Taking the Lead on Change

In late January, at the United States Energy Association’s 11th Annual State of the Energy Industry Forum, Edison Electric Institute President Tom Kuhn, whose association represents investor-owned utilities, outlined the challenges.

“As you are aware, ‘change’ is the buzzword in our industry today. I always say that there are three key drivers to change: shifts in public policy, new technologies, and evolving customer and market expectations. How our industry adapts to and leads these changes, while continuing to provide value to our customers, will define our long-term success,” Kuhn said.

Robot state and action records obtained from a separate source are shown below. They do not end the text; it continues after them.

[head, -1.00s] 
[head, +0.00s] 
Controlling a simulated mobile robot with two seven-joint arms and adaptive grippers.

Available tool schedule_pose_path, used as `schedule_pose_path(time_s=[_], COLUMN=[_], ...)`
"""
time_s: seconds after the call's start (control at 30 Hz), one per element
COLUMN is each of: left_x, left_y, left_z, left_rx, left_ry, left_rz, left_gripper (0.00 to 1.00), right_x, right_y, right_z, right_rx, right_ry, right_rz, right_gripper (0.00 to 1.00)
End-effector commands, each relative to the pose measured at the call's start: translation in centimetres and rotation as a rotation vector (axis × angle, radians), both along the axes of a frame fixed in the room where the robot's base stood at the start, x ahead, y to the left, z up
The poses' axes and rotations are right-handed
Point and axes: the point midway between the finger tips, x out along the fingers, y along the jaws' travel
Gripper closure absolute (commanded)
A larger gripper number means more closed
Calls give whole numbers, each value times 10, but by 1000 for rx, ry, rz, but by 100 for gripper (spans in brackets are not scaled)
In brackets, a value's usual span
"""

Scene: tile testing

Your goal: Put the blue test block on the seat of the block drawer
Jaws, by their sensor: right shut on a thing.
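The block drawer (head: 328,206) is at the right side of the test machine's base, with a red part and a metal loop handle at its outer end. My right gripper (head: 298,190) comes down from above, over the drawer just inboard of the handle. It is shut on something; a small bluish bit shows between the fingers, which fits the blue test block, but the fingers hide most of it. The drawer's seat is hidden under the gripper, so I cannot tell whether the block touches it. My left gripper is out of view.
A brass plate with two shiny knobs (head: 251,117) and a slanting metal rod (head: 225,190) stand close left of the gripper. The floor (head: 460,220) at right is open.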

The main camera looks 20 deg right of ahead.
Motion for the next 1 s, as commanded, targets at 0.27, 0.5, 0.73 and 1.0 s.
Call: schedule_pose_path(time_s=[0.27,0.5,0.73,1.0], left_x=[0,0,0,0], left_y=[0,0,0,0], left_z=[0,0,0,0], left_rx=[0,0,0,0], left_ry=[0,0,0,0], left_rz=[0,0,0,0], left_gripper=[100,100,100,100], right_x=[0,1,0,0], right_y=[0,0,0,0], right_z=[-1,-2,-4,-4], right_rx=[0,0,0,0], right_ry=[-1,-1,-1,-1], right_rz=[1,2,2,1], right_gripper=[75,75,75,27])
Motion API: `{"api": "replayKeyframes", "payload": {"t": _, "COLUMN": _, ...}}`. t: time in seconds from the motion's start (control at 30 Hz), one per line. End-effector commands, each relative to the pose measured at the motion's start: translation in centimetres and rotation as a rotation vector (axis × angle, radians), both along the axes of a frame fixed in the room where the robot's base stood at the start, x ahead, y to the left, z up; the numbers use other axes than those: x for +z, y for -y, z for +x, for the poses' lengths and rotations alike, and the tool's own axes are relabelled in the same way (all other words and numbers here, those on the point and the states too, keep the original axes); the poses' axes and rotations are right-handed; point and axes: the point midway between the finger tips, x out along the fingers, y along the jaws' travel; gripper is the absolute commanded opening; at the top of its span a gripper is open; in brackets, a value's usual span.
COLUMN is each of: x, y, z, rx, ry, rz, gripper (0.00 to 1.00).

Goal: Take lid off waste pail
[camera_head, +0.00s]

And Kuhn was laser-focused on three particular issues: 1) The Environmental Protection Agency’s (EPA) proposed rule to regulate greenhouse gas emissions of existing plants, which will lead to mass coal-plant shutdowns; 2) the growing interest in the use of distributed-generation systems such as customer-owned wind power and rooftop solar panels; and 3) cybersecurity and new advances in technology integration.

Of course, Kuhn leads an association whose members include a number of utilities that will be hurt by the EPA’s new emissions rules. These regulations would force utilities to incur heavy costs to replace coal plants, while losing market share to firms who are ahead of them on the renewable-energy front.

As such, Kuhn called for the relaxation of interim requirements in the EPA rule, since he believes the industry cannot comply with present goals.

He also made the case for the grid to be the backbone of the technological revolution, particularly as the industry is spending billions on its modernization to do just that. And Kuhn insisted that both those with and those without distributed generation help pay for this effort, since the absence of the former would make the economics of this system upgrade unsustainable.

Although Kuhn’s proposals are clearly designed to protect coal utilities and vertically integrated utilities in the short term, even if his ideas were fully adopted that still would not be enough to preserve the status quo over the medium to long term.

And I think Kuhn understands this. For as much time as he spent describing the need for certain policies, he also spent considerable time explaining how these new technological breakthroughs would transform the U.S. economy.

His remarks lead me to believe that investors should expect a showdown between those utilities that lead these changes and those that don’t.

And just what will this change look like? David Crane, CEO of NRG Energy Inc (NYSE: NRG) really wowed attendees of the company’s investor meeting in mid-January. In his presentation entitled, “Win Today, Win Tomorrow, Win the Future,” he detailed rooftop solar’s incredible potential for value creation.

He likened the industry transformation that’s underway to the move that telecoms made from fixed line to cellular. Crane observed that in the telecom space the incumbent that fully embraced the future technology continued to compete aggressively and win new market share.

He showed how the successors of two Baby Bells, AT&T Inc (NYSE: T) and Verizon Communications Inc (NYSE: VZ), came to dominate the space for new technologies and go from a combined $40 billion market capitalization in 1988 to $540 billion in 2014, increasing their aggregate market cap by 13.5x.

Most investors would be quite pleased with such growth if it happens in the utilities space.

What’s the winning blueprint? Crane says it comes down to three things. The first, as mentioned, is embracing new technology.

Second, firms must change their culture from being a fixed-asset company to a customer-focused company built on a foundation of fixed assets and technological expertise.

Lastly, a successful utility must be a consolidator of value of the traditional sector along the way. In other words, even a firm that’s embracing technological change must still be able to beat its peers by operating under the traditional business model while it remains dominant.

That’s how Crane believes NRG will win the future.

And his template could prove useful as a way to begin thinking about how to identify tomorrow’s top utility investments.